Cerita lain yang dibangun dalam tayangan program “Inside!” tersebut
seolah-olah menggambarkan bahwa gereja-gereja yang disegel tidak dapat
digunakan untuk beribadah, padahal faktanya hingga hari ini umat Kristen
di Aceh Singkil masih tetap bisa menjalankan aktifitas beribadah di
gereja-gereja yang di segel oleh pemerintah tanpa ada gangguan
sedikitpun.
Narasumber yang ditayangkan dalam program Inside diwakili
oleh pernyataan PJ. Bupati Aceh Singkil dan ditutup oleh pernyataan
Ketua DPRK Aceh Singkil. Namun cerita/gambar tayangan dalam program itu
memuat kemarahan warga di Peunayong Banda Aceh dan aksi pembakaran
gereja di Sibubuhan (Sumatera Utara) kejadian tahun 2010. Hal ini
dinilai tidak tepat, sebab Narasumber yang dimuat adalah mewakili
pejabat dan wakil rakyat di Aceh Singkil, penayangan pembakaran gereja
di Sibubuhan tersebut dinilai sebagai upaya pembenaran terhadap opini
yang selama ini berkembang di tingkat Nasional dan Internasional bahwa
di Singkil telah terjadi perusakan dan pembakaran 20 gereja.
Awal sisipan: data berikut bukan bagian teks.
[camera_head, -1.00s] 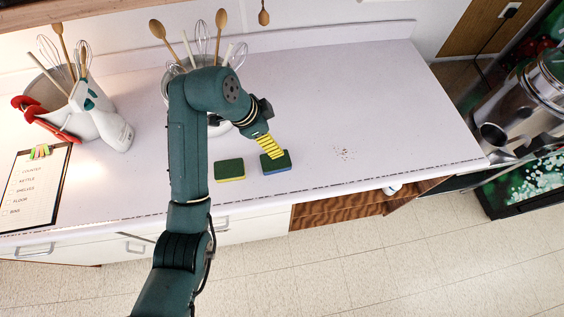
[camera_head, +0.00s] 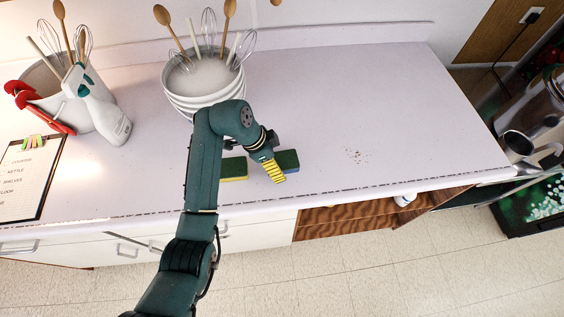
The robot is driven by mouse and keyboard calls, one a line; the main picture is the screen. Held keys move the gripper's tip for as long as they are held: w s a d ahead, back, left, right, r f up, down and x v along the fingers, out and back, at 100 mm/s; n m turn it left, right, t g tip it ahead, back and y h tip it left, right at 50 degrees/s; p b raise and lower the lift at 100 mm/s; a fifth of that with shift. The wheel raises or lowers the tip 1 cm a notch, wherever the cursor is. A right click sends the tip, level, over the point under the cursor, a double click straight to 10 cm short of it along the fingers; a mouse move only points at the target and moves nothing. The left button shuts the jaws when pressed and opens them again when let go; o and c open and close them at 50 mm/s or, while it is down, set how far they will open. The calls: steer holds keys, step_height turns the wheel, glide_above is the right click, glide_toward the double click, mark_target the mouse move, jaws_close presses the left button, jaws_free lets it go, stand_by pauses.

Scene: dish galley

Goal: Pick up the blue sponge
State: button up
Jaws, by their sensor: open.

Padahal hal
tersebut sama sekali tidak benar.
Selanjutnya, sebahagian gambar rekaman video yang ditayangkan dalam program Inside tidak
jelas sumbernya, diantaranya pada durasi 05 menit (pukul 23.09 wib)
penayangan program tersebut menunjukkan bahwa sebagian rekaman video
yang ditayangkan dalam program itu bukanlah hasil liputan wartawan Metro
TV, sayangnya tayangan itu tidak memuat sumber video berasal, hal ini
jelas melanggar kode etik jurnalistik. Narasumber yang ditampilkan tidak
berimbang antara umat Kristen dan umat Islam sehingga informasinya pun
tidak seimbang. Tgk. Hambalisyah Sinaga, S.PdI menambahkan, Metro TV
pernah meminta keterangan dari pengurus Forum Umat Islam Aceh Singkil,
namun tidak dimuat dalam pemberitaan. Ketika dikonfirmasi kepada Metro
TV, kenapa keterangan FUI tidak dimuat, Monique menjawab dengan alas an
tidak cukup waktu, selanjutnya sengaja diminta keterangan dari tokoh
agama yang tidak tahu menahu tentang persoalan ini.
Kabupaten Aceh Singkil terdiri dari
sebelas kecamatan, tinggal empat kecamatan lagi yang belum ada gereja.
Rekapitulasi jumlah penduduk dari dinas kependudukan dan pencatatan
sipil berdasarkan agama di kabupaten Aceh Singkil diketahui umat Islam
112.896 jiwa. Sedangkan Kristen 13.653 jiwa. Katolik 922 jiwa. Hindu 13
jiwa. Budha 15 jiwa dan lainnya 335 jiwa.
Menjamurnya Kristenisasi di Aceh
Penganut Kristen harus dan perlu dibedakan dalam tiga golongan: Pertama,
penganut Kristen yang buta (tidak tahu dan tidak faham agama Kristen,
tidak pernah membaca dan mempelajari Bibel, tidak pernah ke Gereja dan
kalau ditanya tentang agama Kristen, mereka tak dapat menjawab secara
argumenentatif. Kedua, penganut Kristen yang menjadi qissiis
dan rahib (mendalami ajaran Kitab Suci Injil dan mengamalkannya –red),
seperti yang diungkapkan al-Qur’an surah al-Maa-idah ayat 82-83, yang
kalau terdengar oleh mereka penyampaian wahyu kepada Rasul Allah, mereka
menangis dan menyatakan beriman kepada Allah. Dan yang Ketiga,
penganut Kristen seperti yang diungkapkan Allah di dalam al-Qur’an
(Al-Baqarah: 120) bahwa Yahudi dan Nasrani tidak senang kepada Islam
sehingga umat Islam mengikut agama mereka.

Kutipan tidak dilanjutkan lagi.